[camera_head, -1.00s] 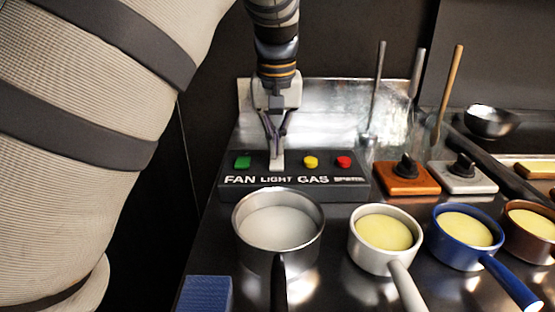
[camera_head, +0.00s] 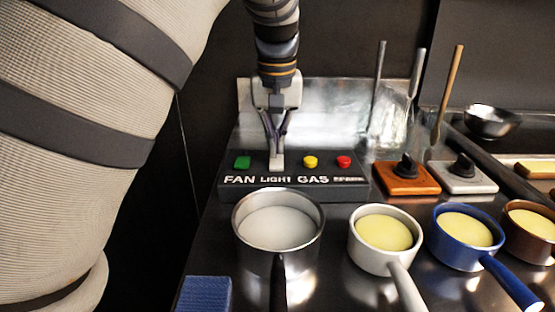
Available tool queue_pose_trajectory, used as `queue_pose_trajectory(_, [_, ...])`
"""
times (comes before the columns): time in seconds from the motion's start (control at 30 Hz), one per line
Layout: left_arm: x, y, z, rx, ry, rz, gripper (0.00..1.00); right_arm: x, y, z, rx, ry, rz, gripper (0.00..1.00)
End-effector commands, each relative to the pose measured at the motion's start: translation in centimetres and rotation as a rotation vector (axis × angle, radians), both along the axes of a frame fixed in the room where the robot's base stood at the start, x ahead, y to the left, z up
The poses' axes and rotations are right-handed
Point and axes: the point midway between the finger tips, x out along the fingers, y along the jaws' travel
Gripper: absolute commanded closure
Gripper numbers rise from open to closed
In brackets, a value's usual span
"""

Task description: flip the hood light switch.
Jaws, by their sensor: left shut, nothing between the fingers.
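The dark switch box (camera_head: 295,189) stands at the back of the counter, with the words FAN, LIGHT and GAS on its front and a smaller unclear word at the right. My left gripper (camera_head: 276,163) points down, shut and empty, with its fingertips at the box top above the word LIGHT. A green button (camera_head: 242,162) sits left of the fingers, and a yellow button (camera_head: 310,162) and a red button (camera_head: 344,162) sit to the right. My right gripper is out of view.
A steel pot (camera_head: 318,232) stands just in front of the box. White (camera_head: 372,267), blue (camera_head: 468,257) and brown (camera_head: 532,246) pans stand to the right. Orange (camera_head: 407,187) and grey (camera_head: 463,185) knob blocks sit behind them. A blue block (camera_head: 205,294) lies front left.

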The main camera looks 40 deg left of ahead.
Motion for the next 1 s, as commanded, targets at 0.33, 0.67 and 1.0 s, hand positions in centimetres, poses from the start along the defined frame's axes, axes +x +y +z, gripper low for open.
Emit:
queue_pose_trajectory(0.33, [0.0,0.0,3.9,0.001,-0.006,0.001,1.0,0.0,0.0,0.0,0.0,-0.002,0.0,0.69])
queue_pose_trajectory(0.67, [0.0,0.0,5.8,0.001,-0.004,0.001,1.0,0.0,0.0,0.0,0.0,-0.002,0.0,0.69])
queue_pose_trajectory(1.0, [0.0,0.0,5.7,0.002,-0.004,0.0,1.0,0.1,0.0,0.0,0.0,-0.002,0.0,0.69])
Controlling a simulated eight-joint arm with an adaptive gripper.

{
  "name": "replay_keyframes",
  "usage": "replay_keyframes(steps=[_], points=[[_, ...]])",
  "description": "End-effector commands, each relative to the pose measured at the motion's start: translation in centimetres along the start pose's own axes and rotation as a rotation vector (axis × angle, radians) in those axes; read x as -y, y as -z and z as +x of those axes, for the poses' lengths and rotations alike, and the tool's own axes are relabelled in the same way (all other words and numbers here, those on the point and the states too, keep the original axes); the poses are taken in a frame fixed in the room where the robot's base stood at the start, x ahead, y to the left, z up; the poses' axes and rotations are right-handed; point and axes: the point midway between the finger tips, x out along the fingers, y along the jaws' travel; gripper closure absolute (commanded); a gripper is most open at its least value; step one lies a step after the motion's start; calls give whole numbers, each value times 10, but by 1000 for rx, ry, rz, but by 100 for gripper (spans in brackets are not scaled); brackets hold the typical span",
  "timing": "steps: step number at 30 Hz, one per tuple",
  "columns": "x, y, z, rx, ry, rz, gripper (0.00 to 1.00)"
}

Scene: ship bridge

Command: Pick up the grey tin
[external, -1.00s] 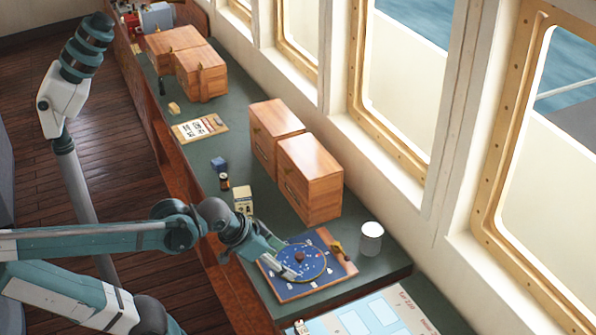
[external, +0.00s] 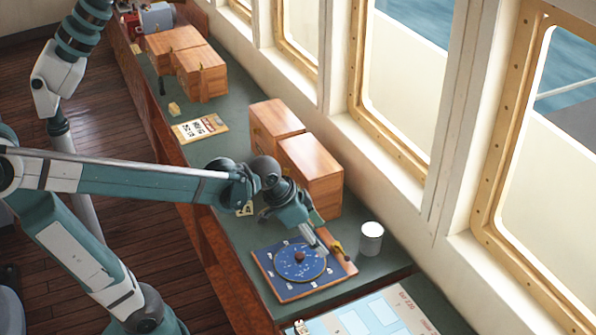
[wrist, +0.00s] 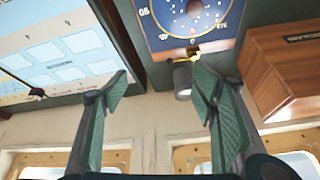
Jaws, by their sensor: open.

--- --- ---

GIVEN PROBLEM. Find each line holding the word "columns" and copy it.

SOLUTION TO THIS EXERCISE.
times (comes before the columns): time in seconds from the motion's start (control at 30 Hz), one per line
  "columns": "x, y, z, rx, ry, rz, gripper (0.00 to 1.00)"

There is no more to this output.